- [Stored data]:

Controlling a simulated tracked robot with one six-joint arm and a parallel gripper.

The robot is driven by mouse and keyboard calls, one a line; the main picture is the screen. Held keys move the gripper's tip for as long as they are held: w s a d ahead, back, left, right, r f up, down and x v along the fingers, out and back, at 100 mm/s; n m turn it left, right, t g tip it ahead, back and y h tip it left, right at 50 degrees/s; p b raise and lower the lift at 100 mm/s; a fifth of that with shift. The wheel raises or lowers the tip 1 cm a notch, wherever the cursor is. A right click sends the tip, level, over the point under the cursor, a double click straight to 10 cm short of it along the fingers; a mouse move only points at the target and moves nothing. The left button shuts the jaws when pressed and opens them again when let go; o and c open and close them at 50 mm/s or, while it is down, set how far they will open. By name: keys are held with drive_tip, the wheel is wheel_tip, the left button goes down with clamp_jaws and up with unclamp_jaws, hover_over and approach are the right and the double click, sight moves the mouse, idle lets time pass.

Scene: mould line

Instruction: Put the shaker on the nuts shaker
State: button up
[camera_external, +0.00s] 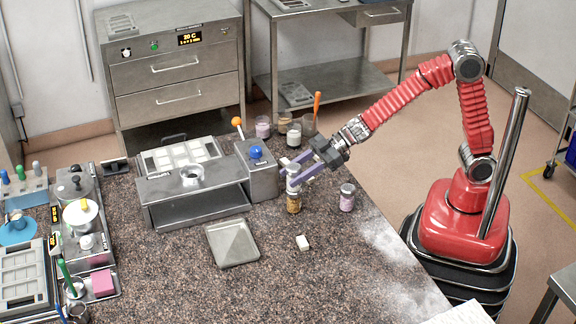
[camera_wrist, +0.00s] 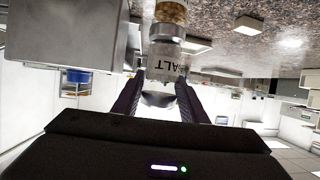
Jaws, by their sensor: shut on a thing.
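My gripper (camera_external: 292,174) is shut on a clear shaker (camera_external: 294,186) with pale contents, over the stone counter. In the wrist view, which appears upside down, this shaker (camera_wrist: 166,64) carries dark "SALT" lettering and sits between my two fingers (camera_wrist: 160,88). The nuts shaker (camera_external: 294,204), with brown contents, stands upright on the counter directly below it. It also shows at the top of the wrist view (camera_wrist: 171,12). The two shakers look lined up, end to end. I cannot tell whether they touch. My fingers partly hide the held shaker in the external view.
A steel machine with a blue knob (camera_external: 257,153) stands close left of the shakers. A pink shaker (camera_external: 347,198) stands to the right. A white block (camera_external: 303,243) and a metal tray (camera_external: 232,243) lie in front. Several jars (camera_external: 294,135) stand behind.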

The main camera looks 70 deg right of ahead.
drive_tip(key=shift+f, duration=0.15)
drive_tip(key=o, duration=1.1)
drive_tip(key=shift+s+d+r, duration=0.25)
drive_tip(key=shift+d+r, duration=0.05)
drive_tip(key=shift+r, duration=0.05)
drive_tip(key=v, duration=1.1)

- [What you will do]: Go through the listing above and quote it exactly, apart from its images.

- [Solved exercise]:
Controlling a simulated tracked robot with one six-joint arm and a parallel gripper.

The robot is driven by mouse and keyboard calls, one a line; the main picture is the screen. Held keys move the gripper's tip for as long as they are held: w s a d ahead, back, left, right, r f up, down and x v along the fingers, out and back, at 100 mm/s; n m turn it left, right, t g tip it ahead, back and y h tip it left, right at 50 degrees/s; p b raise and lower the lift at 100 mm/s; a fifth of that with shift. The wheel raises or lowers the tip 1 cm a notch, wherever the cursor is. A right click sends the tip, level, over the point under the cursor, a double click straight to 10 cm short of it along the fingers; a mouse move only points at the target and moves nothing. The left button shuts the jaws when pressed and opens them again when let go; o and c open and close them at 50 mm/s or, while it is down, set how far they will open. By name: keys are held with drive_tip, the wheel is wheel_tip, the left button goes down with clamp_jaws and up with unclamp_jaws, hover_over and approach are the right and the double click, sight moves the mouse, idle lets time pass.

Scene: mould line

Instruction: Put the shaker on the nuts shaker
State: button up
[camera_external, +0.00s] 
[camera_wrist, +0.00s] 
Jaws, by their sensor: shut on a thing.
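My gripper (camera_external: 292,174) is shut on a clear shaker (camera_external: 294,186) with pale contents, over the stone counter. In the wrist view, which appears upside down, this shaker (camera_wrist: 166,64) carries dark "SALT" lettering and sits between my two fingers (camera_wrist: 160,88). The nuts shaker (camera_external: 294,204), with brown contents, stands upright on the counter directly below it. It also shows at the top of the wrist view (camera_wrist: 171,12). The two shakers look lined up, end to end. I cannot tell whether they touch. My fingers partly hide the held shaker in the external view.
A steel machine with a blue knob (camera_external: 257,153) stands close left of the shakers. A pink shaker (camera_external: 347,198) stands to the right. A white block (camera_external: 303,243) and a metal tray (camera_external: 232,243) lie in front. Several jars (camera_external: 294,135) stand behind.

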The main camera looks 70 deg right of ahead.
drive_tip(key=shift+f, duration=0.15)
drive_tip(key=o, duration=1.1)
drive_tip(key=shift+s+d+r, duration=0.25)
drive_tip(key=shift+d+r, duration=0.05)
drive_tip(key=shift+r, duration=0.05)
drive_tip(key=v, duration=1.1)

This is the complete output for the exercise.